» WORK TO COMPLETE: Leave the pictures out and copy exactly the lines from the line containing "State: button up" to the line containing "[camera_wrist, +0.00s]", both lines included.

» GIVEN MATERIAL:

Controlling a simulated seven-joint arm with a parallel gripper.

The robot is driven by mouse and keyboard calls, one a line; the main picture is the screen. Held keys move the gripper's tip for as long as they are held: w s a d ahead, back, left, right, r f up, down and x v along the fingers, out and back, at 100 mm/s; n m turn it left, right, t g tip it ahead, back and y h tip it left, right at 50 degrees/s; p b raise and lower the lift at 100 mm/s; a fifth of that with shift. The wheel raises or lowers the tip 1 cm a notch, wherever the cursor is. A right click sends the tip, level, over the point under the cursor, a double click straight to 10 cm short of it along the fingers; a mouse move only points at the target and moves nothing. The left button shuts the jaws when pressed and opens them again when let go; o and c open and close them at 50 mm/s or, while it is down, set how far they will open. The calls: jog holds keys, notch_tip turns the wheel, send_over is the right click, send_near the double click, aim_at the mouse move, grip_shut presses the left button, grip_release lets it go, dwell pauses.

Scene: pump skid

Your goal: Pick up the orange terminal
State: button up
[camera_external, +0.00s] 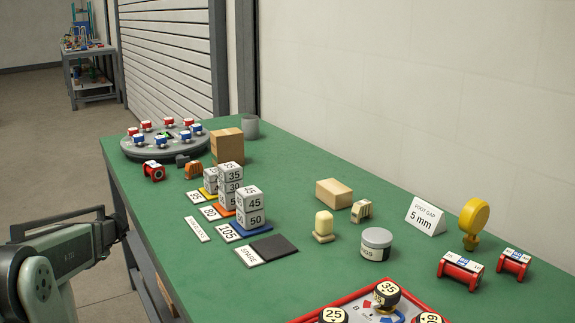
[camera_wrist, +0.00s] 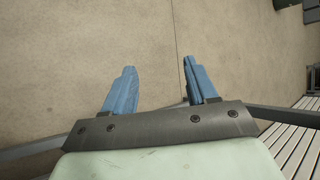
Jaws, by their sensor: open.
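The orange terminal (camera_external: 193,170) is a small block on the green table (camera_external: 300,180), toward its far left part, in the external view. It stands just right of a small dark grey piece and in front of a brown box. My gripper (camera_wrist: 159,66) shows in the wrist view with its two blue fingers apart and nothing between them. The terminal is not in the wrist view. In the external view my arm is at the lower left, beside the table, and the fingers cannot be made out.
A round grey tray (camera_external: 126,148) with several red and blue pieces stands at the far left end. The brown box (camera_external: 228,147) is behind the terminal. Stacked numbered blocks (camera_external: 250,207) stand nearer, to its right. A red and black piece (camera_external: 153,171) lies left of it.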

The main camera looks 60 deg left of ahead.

» EXPECTED ANSWER:
State: button up
[camera_external, +0.00s] 
[camera_wrist, +0.00s] 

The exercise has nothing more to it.